A pretty serious sound system was set up for the show, and we were surprised to hear the music selection with thumping beats and a steady groove.
A group of young men are ready for the the traditional dance at Souq Al Qattara in Al Ain, UAE
The Traditional Dance at Souq Al Qattara
Two young boys joined in the fun and danced along to the beat. They juggled their toy rifles, throwing them high in the air and trying their best to catch them again.
The anti-gun part of me was a bit reluctant to take a liking to this display. Still, I told myself, this is a tradition here, and remembering the many sheik portraits over the last couple of weeks, you see them with their rifles—a necessary tool trying to survive in the desert.
The boys spotted my camera quickly and were very aware of me being there.
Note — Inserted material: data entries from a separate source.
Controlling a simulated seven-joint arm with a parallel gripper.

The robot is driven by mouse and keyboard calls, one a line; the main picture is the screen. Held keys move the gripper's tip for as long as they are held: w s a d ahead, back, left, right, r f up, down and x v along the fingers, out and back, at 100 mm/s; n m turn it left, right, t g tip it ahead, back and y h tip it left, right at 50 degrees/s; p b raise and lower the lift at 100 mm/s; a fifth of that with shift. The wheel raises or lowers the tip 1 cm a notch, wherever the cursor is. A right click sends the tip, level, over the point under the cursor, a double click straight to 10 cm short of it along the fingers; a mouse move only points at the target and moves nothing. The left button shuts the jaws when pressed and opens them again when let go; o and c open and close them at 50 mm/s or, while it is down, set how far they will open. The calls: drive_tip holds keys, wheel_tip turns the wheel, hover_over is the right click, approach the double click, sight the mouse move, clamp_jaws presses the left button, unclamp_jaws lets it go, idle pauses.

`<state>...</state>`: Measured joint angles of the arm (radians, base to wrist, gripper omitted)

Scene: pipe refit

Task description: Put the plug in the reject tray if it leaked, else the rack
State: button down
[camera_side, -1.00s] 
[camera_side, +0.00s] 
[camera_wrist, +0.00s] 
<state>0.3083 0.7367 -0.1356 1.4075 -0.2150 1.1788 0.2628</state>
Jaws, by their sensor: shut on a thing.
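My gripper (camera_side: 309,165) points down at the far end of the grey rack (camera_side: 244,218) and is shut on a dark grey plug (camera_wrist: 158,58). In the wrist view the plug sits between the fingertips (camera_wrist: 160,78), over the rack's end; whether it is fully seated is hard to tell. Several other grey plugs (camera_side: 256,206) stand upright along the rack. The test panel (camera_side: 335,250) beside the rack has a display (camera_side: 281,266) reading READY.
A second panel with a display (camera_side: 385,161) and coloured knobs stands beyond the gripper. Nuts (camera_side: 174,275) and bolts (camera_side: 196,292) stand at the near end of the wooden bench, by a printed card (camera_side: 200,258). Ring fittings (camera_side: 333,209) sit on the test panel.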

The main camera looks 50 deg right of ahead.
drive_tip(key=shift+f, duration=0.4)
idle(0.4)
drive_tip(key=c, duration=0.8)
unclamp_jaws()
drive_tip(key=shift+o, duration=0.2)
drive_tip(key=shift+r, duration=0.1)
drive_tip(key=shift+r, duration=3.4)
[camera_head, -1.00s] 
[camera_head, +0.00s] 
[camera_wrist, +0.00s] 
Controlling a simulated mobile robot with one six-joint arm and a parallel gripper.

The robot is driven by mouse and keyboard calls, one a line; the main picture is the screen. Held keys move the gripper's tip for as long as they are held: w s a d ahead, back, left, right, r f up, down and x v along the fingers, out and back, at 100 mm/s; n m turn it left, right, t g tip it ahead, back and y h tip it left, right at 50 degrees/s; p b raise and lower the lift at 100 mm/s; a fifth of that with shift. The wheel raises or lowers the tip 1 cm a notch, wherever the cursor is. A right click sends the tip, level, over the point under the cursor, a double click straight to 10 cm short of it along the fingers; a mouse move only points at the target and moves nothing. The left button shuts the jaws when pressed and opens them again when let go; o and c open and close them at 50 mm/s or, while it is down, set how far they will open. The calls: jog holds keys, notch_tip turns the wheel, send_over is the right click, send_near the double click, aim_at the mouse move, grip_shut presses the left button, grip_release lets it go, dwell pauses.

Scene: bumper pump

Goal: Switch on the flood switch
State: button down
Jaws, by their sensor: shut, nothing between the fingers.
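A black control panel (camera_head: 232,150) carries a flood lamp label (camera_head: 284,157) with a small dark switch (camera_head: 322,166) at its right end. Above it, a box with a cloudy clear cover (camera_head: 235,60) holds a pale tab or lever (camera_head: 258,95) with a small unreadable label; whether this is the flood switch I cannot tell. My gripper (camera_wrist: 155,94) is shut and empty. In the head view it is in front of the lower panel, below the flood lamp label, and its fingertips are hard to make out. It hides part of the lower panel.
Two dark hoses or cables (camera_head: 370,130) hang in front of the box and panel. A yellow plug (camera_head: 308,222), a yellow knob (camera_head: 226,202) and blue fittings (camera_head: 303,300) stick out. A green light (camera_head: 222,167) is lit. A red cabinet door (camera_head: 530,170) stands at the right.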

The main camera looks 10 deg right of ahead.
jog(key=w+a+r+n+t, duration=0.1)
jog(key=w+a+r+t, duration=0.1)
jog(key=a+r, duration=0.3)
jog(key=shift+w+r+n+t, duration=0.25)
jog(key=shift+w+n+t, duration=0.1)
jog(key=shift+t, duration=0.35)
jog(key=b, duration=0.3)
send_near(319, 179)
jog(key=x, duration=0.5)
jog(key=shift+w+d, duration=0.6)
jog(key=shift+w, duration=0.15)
You could see that extra concentration was put into the maneuvers.
The two young boys performing at Souq Al Qattara in Al Ain
We also sampled the local food introduced to us by a former Emirati general, who told us he had visited Ottawa, Canada, and had skated the Rideau Canal in the bitter cold.
After sampling the cabbage rolls and the delicious “balls”, which I do not know the name of, we decided to make this our dinner.
Al Ain Camel Souk
It was a lazy afternoon at the camel souk. We started driving the car around a huge suburban livestock market directly behind the Bawadi Mall in Al Ain.
It did not look like much was going on, but I pulled up my socks and decided to get out of the car to capture a few close-up shots.
At the Al Ain Camel Souk, United Arab Emirates
Then, it seemed, a flurry of activity began to unfold out of nowhere. Four or five trucks arrived with camels in the back.
Horns beeped, and dust was kicked up as about fifty men sauntered in from neighboring stalls to view or help with the arrival of new camels.
I am sure this scene happens frequently, but I feel fortunate it happened while we explored the area.
The camels were not thrilled to be moved around and voiced their opinion with their distinctive low growl as they were shuffled from the trucks to the stalls.
Camels are delivered to the Camel Market in Al Ain
Al Ain FC Soccer Stadium
We are soccer fans and grabbed the chance to catch two games while in Al Ain. The first game was between Al Ain and Al Wasl. We paid $4.00 for our tickets. It was good value for money, no doubt.
The level of soccer was impressive, and the home team won 3-0. During our visit, Al Ain topped the UAE League, which translated to an amazing atmosphere inside and outside the stadium.
Al Ain FC plays a home game at the Hazza bin Zayed Stadium in Al Ain, UAE
Al Ain was an adventure like no other for us, and we hope you don’t miss the chance to go out of your way from the big cities of Dubai and Abu Dhabi. It will be well worth it.